__Work required__. Return the listing below exactly, with the pictures dropped.

__Data__.
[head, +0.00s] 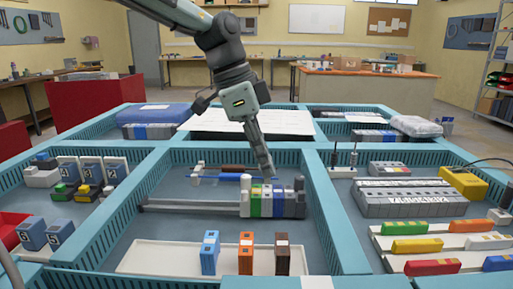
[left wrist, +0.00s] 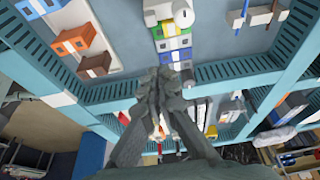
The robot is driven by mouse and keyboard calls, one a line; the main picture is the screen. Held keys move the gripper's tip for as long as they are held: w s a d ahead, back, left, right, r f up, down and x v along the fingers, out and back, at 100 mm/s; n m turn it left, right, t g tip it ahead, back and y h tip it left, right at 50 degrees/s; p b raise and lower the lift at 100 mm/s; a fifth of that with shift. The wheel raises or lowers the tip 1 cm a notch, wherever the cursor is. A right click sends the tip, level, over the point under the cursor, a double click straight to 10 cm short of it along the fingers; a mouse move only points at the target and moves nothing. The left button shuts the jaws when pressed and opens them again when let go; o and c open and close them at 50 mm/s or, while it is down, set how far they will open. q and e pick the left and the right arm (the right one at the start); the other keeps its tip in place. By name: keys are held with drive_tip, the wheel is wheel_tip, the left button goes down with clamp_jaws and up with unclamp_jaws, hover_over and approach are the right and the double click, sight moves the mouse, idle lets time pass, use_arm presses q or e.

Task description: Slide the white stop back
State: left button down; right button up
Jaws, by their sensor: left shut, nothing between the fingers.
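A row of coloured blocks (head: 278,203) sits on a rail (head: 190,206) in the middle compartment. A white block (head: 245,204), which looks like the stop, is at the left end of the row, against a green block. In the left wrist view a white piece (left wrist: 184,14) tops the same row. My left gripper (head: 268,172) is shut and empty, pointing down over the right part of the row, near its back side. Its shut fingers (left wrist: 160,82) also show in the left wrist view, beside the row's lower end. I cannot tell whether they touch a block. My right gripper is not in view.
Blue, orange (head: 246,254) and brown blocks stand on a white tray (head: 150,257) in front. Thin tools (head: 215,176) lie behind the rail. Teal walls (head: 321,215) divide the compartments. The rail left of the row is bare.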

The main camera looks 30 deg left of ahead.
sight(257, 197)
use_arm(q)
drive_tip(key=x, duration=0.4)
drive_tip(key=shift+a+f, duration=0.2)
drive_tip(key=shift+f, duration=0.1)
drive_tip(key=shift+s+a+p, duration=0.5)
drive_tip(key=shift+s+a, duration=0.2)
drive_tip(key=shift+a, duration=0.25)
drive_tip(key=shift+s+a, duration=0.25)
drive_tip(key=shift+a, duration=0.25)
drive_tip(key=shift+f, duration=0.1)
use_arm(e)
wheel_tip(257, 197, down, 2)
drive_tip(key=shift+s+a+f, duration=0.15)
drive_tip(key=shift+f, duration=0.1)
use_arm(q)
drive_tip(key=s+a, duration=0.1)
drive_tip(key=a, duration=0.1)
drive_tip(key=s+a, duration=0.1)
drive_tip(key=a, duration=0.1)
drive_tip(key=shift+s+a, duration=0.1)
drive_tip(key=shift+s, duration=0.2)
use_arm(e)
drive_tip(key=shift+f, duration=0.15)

__Correct result__.
[head, +0.00s] 
[left wrist, +0.00s] 
The robot is driven by mouse and keyboard calls, one a line; the main picture is the screen. Held keys move the gripper's tip for as long as they are held: w s a d ahead, back, left, right, r f up, down and x v along the fingers, out and back, at 100 mm/s; n m turn it left, right, t g tip it ahead, back and y h tip it left, right at 50 degrees/s; p b raise and lower the lift at 100 mm/s; a fifth of that with shift. The wheel raises or lowers the tip 1 cm a notch, wherever the cursor is. A right click sends the tip, level, over the point under the cursor, a double click straight to 10 cm short of it along the fingers; a mouse move only points at the target and moves nothing. The left button shuts the jaws when pressed and opens them again when let go; o and c open and close them at 50 mm/s or, while it is down, set how far they will open. q and e pick the left and the right arm (the right one at the start); the other keeps its tip in place. By name: keys are held with drive_tip, the wheel is wheel_tip, the left button goes down with clamp_jaws and up with unclamp_jaws, hover_over and approach are the right and the double click, sight moves the mouse, idle lets time pass, use_arm presses q or e.

Task description: Slide the white stop back
State: left button down; right button up
Jaws, by their sensor: left shut, nothing between the fingers.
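A row of coloured blocks (head: 278,203) sits on a rail (head: 190,206) in the middle compartment. A white block (head: 245,204), which looks like the stop, is at the left end of the row, against a green block. In the left wrist view a white piece (left wrist: 184,14) tops the same row. My left gripper (head: 268,172) is shut and empty, pointing down over the right part of the row, near its back side. Its shut fingers (left wrist: 160,82) also show in the left wrist view, beside the row's lower end. I cannot tell whether they touch a block. My right gripper is not in view.
Blue, orange (head: 246,254) and brown blocks stand on a white tray (head: 150,257) in front. Thin tools (head: 215,176) lie behind the rail. Teal walls (head: 321,215) divide the compartments. The rail left of the row is bare.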

The main camera looks 30 deg left of ahead.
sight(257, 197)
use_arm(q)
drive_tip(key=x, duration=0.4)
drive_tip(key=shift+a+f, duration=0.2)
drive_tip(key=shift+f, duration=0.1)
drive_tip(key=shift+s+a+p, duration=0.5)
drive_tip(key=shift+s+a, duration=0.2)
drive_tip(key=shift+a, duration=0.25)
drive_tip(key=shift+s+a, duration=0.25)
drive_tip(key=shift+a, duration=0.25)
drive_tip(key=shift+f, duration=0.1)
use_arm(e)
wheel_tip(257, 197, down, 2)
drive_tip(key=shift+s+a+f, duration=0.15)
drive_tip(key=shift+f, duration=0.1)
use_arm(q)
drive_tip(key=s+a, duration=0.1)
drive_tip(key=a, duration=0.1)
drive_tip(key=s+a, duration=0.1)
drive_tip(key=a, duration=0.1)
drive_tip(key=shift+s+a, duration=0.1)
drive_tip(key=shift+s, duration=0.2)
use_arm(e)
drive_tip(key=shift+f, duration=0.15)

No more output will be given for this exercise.